:: Set task ::
With the pictures left out, copy the listing below exactly.

:: Data extract ::
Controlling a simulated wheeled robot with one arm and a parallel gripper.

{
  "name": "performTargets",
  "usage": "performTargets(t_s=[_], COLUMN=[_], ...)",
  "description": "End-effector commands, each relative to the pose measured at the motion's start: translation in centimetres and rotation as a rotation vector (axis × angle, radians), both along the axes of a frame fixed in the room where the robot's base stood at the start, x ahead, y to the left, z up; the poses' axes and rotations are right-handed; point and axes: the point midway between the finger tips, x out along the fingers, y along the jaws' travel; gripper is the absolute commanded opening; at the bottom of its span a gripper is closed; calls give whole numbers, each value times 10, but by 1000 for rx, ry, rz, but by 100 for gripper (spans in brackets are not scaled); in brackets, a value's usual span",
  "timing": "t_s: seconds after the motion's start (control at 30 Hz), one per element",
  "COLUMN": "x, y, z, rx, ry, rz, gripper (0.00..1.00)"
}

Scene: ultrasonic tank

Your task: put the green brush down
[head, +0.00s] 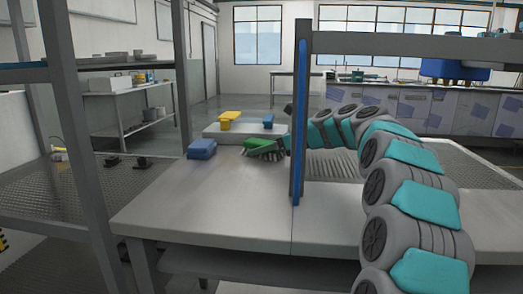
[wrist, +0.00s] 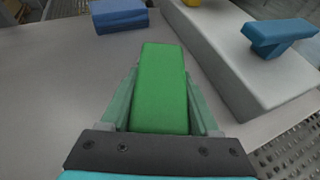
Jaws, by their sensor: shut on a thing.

:: Written solution ::
Controlling a simulated wheeled robot with one arm and a parallel gripper.

{
  "name": "performTargets",
  "usage": "performTargets(t_s=[_], COLUMN=[_], ...)",
  "description": "End-effector commands, each relative to the pose measured at the motion's start: translation in centimetres and rotation as a rotation vector (axis × angle, radians), both along the axes of a frame fixed in the room where the robot's base stood at the start, x ahead, y to the left, z up; the poses' axes and rotations are right-handed; point and axes: the point midway between the finger tips, x out along the fingers, y along the jaws' travel; gripper is the absolute commanded opening; at the bottom of its span a gripper is closed; calls give whole numbers, each value times 10, but by 1000 for rx, ry, rz, but by 100 for gripper (spans in brackets are not scaled); in brackets, a value's usual span",
  "timing": "t_s: seconds after the motion's start (control at 30 Hz), one per element",
  "COLUMN": "x, y, z, rx, ry, rz, gripper (0.00..1.00)"
}

Scene: ultrasonic tank

Your task: put the green brush down
[head, +0.00s] 
[wrist, +0.00s] 
Jaws, by their sensor: shut on a thing.

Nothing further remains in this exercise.